Das Fahren an sich, so die Bedenken, werde zunehmend zur Nebensache. Und damit auch die Wahrnehmung wirklich fahrrelevanter Informationen. „Der Mensch ist evolutionär so entwickelt, dass er nicht-intendierte Verhaltensweisen entwickelt", erklärt Gericke. „Werden wir von Informationen überschüttet, suchen wir uns die vermeintlich wichtigen heraus." Ob das aber auch die sinnvollsten sind, bleibt ein Lotteriespiel. Beispiel: Möglicherweise ist im Display das Ergebnis eines Bundesligaspiels für unser Hirn in diesem Augenblick wichtiger als die Info, dass die Außentemperatur soeben unter den Gefrierpunkt gefallen ist.

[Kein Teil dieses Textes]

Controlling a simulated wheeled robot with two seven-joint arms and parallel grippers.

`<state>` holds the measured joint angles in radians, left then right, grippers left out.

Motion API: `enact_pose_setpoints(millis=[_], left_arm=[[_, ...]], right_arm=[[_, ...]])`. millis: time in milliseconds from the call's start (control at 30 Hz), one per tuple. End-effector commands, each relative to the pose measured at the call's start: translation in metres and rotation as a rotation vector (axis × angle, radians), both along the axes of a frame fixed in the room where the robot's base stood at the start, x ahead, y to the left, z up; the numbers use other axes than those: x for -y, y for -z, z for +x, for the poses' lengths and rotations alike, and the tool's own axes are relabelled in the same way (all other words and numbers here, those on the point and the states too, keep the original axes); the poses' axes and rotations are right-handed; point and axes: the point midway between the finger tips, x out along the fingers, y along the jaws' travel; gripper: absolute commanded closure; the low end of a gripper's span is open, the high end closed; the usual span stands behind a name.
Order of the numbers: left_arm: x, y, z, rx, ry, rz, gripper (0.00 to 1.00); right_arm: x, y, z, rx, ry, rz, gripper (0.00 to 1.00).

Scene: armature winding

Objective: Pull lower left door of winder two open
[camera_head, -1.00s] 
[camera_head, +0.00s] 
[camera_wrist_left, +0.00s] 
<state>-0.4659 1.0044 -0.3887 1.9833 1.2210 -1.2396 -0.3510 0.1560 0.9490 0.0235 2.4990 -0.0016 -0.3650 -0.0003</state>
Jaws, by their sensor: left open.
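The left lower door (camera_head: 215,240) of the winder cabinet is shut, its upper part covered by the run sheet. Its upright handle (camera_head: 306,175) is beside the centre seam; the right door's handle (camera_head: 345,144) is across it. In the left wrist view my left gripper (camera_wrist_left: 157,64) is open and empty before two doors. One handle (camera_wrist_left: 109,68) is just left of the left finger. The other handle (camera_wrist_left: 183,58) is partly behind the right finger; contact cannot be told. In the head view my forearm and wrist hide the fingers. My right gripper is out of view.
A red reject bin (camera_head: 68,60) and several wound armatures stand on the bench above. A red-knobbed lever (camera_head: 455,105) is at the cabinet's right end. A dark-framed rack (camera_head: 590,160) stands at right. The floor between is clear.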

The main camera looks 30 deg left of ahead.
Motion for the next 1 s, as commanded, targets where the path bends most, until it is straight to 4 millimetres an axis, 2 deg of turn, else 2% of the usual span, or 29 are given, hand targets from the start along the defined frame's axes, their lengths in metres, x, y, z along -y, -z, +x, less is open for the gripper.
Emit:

Das Kommunikationsumfeld in Fahrzeugen steht mittlerweile auch bei Arbeitspsychologen auf der Agenda, seitdem immer mehr Büros auf die Straße verlagert werden. Dienstwagenfahrer erledigen heutzutage viele administrative Aufgaben im Auto. Kundengespräche, Bestellungen, Termineinträge, Fahrtenbuchbedienung – all das läuft vom Lenkrad aus. „Hier werden zwei Aufgabenbereiche zunehmend vermischt. Die eigentliche Fahraufgabe und die Aufnahme oder Verarbeitung von Informationen", meint Benno Gross vom Institut für Arbeitssicherheit der Deutschen Gesetzlichen Unfallversicherung (IFA). Unser menschliches Problem damit: Wir sind nicht wirklich multitaskingfähig, also nicht in der Lage, mehrere Dinge dauerhaft gleichzeitig zu erledigen. Deshalb müsse sich die Gestaltung solcher Informationssysteme ganz klar an der Fahraufgabe orientieren und nicht umgekehrt, fordert Gross.
Leider gibt es aber noch keine normativen Gestaltungsvorgaben für fahrzeugintegrierte und nachträglich fest verbaute Geräte", klagt der Arbeitswissenschaftler. Das gelte für ergonomische Aspekte gleichermaßen wie für den Gebrauch von Software. Unzählige Apps lassen sich heute in die Infosysteme laden – und während der Fahrt bedienen. Die Forderungen von Gross sind klar umrissen: „Vertretbar sind nur Anwendungen, die keine nennenswerten Blickabwendungszeiten erfordern. Die Interaktionszeiten müssen so kurz wie möglich sein." Die Gesetzgebung aber hinke noch zurück. So sei es zwar verboten, im Auto ein Smartphone aufzunehmen oder zu halten. Erlaubt sei aber die Bedienung von integrierten oder fest in einer Halterung arretierten Geräten. Mit zum Teil hoch komplexen Bedienungsabläufen.
Belastbarkeit des Menschen begrenzt
Dass die technischen Möglichkeiten zur Verringerung von Ablenkungsgefahren besser ausgeschöpft werden, ist auch für den Deutschen Verkehrssicherheitsrat (DVR) eine zentrale Forderung. „Die Belastbarkeit des Menschen ist nun mal begrenzt", konstatiert Geschäftsführerin Ute Hammer. Ablenkung sei inzwischen der vierte „Killer", nach Fahren ohne Gurt, unter Alkohol und mit überhöhter Geschwindigkeit. Von Entwarnung ist keine Rede. 2.443 Verkehrstote in Deutschland verzeichnet die Statistik für den Zeitraum Januar bis September 2018, ein Prozent mehr als im Vergleichszeitraum des Vorjahres. Wie viele davon Opfer einer Ablenkung waren, lässt sich nicht klären. Denn die Definition von Ablenkung ist offenbar genauso schwierig wie der Weg, sie zu vermeiden. „Während der Fahrt nicht mit dem Fahrer sprechen" – was heute so anachronistisch klingt, war vermutlich nicht die schlechteste Idee.